Расставание с Нарциссом. Опыты поминальной риторики - Александр Гольдштейн
Шрифт:
Интервал:
Закладка:
В евразийстве был сильнейший географический детерминизм, фатальность земли, территории. Мазохистская эта фатальность подавляла остальные конструкции — всю симфоничность с идеократией. Пространственный приговор оборачивался государственным этосом или его «макиавеллистским» зиянием, формируя систематику ценностей. В современном неоевразийстве (оно уже тоже очень не новое) опять-таки любят поговорить о фатуме, о «единстве кристаллического фундамента Русской платформы, на которой раскинулась Средне-Русская равнина», о геофизических предпосылках объединения народов этой равнины. Бойкий слог эпигонов, их язык без костей болтает об этом без умолку, но гораздо отчетливей фатума звучит в голосах эпигонов желание Власти.

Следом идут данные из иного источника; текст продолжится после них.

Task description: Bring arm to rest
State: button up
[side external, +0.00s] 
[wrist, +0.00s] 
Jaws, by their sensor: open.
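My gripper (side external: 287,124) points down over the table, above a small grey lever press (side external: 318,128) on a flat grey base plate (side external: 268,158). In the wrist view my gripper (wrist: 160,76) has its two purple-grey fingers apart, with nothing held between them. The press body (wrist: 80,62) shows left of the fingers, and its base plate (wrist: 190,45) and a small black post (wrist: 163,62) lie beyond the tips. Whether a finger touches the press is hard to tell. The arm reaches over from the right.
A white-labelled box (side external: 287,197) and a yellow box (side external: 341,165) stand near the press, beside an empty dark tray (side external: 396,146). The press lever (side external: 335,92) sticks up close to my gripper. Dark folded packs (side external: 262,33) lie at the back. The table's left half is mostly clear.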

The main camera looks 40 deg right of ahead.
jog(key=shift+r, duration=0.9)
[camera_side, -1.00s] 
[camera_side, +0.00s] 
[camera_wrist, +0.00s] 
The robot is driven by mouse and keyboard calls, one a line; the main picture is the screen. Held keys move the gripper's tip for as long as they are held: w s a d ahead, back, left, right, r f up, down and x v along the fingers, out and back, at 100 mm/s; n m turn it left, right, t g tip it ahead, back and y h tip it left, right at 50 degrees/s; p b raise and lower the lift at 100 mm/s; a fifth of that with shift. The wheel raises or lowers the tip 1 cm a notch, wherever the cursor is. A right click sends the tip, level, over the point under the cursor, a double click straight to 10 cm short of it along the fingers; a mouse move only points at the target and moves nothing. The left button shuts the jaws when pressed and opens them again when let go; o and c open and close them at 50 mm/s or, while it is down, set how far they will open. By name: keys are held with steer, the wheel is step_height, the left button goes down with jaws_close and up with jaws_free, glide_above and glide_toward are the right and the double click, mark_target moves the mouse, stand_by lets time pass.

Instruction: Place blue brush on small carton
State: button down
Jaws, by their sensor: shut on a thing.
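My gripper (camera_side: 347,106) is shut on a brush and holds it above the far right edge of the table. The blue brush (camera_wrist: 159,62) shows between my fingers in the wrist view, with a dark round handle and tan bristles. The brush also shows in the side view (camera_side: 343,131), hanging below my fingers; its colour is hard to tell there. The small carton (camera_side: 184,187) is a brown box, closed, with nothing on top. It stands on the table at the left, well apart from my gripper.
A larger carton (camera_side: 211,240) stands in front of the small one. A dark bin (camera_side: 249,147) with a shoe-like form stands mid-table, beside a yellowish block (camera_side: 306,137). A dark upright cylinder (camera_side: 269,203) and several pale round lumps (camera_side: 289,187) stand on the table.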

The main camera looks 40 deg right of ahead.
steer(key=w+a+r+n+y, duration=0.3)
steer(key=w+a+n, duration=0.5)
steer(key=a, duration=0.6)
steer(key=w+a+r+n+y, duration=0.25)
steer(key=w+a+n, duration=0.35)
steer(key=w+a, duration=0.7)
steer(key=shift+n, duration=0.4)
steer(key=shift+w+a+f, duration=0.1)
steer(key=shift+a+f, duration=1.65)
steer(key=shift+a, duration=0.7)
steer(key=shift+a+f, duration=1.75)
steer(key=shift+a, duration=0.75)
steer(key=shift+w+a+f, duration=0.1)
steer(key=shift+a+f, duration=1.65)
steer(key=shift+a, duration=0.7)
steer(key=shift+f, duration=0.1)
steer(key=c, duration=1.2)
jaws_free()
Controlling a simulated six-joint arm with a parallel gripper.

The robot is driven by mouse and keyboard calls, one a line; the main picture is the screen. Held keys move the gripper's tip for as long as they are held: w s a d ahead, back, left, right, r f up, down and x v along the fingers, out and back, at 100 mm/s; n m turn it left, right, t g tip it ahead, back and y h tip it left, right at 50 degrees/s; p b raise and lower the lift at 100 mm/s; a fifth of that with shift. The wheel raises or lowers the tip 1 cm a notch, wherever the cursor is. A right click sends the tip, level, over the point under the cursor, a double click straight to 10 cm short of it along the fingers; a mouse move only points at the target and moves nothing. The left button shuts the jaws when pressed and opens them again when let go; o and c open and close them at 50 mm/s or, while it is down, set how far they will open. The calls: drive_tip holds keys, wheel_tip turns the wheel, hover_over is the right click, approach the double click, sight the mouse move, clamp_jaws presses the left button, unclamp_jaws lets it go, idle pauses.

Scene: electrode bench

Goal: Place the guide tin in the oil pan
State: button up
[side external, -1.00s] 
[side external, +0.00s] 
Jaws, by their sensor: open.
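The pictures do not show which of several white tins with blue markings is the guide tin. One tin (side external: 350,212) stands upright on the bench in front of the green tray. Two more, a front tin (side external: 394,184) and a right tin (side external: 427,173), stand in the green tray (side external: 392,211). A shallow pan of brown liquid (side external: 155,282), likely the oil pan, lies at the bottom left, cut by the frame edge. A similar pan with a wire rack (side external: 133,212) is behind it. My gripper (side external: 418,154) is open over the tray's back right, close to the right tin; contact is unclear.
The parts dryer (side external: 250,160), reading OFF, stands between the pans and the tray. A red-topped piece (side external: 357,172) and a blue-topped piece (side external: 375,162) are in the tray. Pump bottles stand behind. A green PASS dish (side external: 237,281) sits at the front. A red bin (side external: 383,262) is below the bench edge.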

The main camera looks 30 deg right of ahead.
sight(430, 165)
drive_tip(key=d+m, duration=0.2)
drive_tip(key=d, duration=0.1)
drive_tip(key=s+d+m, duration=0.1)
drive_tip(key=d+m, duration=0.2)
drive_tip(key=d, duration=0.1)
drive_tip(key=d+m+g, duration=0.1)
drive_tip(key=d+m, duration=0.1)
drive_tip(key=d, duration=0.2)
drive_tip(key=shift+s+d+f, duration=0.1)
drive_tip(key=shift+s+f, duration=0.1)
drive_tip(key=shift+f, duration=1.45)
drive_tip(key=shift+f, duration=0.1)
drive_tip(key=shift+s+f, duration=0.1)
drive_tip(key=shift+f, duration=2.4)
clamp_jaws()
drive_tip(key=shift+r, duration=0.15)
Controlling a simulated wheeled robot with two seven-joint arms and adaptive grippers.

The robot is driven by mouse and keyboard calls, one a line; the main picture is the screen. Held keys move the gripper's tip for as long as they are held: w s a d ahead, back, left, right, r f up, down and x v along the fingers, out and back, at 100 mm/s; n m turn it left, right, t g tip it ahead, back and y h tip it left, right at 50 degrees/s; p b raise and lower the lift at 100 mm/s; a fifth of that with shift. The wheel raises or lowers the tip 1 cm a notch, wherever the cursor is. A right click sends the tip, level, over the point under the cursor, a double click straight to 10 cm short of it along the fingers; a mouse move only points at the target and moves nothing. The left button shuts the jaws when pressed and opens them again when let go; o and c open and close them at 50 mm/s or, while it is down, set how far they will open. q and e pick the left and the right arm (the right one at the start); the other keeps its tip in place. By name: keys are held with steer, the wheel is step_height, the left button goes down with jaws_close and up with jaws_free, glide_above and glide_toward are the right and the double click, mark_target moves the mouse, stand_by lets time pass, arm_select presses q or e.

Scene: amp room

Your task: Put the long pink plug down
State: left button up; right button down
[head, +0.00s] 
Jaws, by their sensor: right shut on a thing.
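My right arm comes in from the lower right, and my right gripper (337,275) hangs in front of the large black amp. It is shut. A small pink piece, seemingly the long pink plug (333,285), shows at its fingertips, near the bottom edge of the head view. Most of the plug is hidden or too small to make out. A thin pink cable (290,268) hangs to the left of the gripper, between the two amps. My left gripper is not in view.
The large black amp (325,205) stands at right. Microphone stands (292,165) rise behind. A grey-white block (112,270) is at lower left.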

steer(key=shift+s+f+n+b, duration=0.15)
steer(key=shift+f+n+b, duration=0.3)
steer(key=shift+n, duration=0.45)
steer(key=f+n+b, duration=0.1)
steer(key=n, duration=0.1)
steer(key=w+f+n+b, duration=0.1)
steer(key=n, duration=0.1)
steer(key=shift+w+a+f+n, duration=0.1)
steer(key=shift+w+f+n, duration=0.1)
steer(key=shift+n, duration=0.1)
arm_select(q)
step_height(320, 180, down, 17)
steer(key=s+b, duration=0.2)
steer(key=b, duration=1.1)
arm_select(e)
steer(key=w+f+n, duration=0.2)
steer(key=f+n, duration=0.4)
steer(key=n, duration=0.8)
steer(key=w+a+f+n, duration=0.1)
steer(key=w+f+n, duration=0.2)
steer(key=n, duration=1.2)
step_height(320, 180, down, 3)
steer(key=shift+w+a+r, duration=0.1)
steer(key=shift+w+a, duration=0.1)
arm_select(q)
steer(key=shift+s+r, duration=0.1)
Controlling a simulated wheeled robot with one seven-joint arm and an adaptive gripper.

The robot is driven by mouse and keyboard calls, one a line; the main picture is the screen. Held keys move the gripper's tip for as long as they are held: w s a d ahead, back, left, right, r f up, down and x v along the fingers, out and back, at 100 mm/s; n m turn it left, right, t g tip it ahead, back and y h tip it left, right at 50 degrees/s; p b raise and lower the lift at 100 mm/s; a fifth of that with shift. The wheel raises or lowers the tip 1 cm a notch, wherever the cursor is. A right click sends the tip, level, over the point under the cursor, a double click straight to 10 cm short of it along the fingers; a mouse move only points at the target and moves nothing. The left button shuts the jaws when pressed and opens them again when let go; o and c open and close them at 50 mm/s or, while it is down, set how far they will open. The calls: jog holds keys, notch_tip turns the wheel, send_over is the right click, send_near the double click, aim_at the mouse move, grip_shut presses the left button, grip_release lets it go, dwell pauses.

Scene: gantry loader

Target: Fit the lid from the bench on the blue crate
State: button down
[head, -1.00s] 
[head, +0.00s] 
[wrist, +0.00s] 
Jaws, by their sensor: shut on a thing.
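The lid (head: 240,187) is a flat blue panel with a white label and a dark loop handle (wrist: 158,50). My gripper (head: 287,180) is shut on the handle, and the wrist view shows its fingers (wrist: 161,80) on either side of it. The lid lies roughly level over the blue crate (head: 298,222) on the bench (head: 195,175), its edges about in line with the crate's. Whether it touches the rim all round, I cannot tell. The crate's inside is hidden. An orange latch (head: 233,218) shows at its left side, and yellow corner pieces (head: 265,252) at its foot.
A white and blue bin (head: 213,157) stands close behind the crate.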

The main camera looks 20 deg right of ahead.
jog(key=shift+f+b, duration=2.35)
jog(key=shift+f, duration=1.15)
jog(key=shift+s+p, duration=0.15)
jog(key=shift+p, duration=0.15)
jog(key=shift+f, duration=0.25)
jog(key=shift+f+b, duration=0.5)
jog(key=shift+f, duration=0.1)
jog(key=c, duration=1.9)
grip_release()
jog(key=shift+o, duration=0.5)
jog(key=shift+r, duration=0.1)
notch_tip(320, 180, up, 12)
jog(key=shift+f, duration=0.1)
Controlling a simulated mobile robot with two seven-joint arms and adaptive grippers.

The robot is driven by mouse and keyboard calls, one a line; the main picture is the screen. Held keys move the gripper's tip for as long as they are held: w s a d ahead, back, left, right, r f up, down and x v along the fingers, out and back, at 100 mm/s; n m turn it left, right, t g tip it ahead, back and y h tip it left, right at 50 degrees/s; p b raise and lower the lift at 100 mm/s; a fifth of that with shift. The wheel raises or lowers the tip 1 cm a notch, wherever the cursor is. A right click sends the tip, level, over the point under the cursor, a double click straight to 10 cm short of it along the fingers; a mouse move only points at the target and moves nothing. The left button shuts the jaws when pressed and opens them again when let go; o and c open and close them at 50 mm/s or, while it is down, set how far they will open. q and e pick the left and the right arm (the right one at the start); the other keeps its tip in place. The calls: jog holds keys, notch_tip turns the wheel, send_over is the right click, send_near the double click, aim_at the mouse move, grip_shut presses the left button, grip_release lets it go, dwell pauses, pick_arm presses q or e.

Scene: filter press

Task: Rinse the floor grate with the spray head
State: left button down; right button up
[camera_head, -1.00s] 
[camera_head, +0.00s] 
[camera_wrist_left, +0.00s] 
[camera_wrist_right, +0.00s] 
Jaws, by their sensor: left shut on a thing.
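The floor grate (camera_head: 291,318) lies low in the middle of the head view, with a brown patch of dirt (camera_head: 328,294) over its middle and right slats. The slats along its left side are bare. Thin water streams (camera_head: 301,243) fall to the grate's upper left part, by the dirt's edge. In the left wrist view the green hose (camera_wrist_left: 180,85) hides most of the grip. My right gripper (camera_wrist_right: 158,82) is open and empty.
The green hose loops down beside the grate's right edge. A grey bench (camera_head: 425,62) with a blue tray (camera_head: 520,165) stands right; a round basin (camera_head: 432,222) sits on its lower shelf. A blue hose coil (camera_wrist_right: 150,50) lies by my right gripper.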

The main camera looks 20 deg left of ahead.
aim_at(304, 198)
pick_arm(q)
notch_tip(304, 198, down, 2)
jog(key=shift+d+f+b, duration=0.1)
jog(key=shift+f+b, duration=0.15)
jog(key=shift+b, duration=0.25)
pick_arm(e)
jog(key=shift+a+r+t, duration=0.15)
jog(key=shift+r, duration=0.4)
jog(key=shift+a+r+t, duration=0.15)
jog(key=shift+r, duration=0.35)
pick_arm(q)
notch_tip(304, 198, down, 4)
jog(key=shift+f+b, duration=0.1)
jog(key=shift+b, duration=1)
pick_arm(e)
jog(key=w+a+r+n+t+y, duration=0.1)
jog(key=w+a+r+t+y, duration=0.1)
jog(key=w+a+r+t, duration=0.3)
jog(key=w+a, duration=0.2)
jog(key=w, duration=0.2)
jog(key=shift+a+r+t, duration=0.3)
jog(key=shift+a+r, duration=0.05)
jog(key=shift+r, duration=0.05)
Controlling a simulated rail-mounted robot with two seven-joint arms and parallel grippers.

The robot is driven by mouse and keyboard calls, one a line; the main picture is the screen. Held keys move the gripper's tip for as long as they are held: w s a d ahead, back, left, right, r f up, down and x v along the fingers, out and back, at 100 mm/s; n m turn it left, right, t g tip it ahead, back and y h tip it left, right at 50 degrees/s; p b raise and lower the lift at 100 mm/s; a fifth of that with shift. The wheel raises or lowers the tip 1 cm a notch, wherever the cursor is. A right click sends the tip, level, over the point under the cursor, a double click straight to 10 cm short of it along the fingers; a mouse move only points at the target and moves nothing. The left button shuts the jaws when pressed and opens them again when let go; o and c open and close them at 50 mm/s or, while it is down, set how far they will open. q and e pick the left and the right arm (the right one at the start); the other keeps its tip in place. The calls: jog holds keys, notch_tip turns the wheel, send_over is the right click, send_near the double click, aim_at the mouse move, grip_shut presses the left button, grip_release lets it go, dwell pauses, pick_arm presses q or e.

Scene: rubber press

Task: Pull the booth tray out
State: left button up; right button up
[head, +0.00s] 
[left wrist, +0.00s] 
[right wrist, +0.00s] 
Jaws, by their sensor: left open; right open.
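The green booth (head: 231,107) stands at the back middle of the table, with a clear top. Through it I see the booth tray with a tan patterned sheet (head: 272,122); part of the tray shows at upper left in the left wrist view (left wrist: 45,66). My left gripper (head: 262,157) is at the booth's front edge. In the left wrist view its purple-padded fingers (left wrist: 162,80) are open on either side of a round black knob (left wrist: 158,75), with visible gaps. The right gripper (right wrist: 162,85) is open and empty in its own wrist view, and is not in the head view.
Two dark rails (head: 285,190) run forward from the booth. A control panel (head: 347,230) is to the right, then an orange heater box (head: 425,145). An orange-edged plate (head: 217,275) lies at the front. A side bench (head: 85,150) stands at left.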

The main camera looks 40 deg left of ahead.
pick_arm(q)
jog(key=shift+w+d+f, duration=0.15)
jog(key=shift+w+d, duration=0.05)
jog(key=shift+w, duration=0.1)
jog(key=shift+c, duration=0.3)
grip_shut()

Преобладание социальности над геополитикой было свойственно в эмиграции 30-х годов куда менее изощренным, по сравнению с евразийцами, умственным деятелям «Молодой России» и Национально-Трудового Союза Нового поколения (будущий НТС). Они враждовали, и непримиримые к Власти Советов энтээсовские солидаристы обвиняли казем-бековских младороссов в капитулянтском национал-большевизме. А программы их были близки до полной неразличимости, сходным был и психический тип функционеров обоих движений. В русском рассеянье знали: это русский фашизм. Оценка верна, но лишь в самых общих чертах. Доктринальные их установки содержали весь джентльменский фашистский набор, прежде всего апологию тоталитарного государства и прочувствованную ненависть к «демолиберализму», способному учредить лишь аморфное псевдоравенство (фактически же — ужасную степень эксплуатации) вместо плодотворного иерархического соподчинения, только и приличествующего социальной архитектуре XX века. Русский народ и необходимое ему госустройство были как на ладони, ясны, как простая гамма; этот народ не нуждался в гарантиях права, но всегда, сколько помнил себя, мечтал жить, исходя из полноты внутренней правды, надежно укрытой от ледяного дыхания римского юридического формализма. Ему нужно тоталитарное государство, где был бы проведен святой принцип всепроникающей сопричастности, сплавляющий воедино народное тело и национальную волю.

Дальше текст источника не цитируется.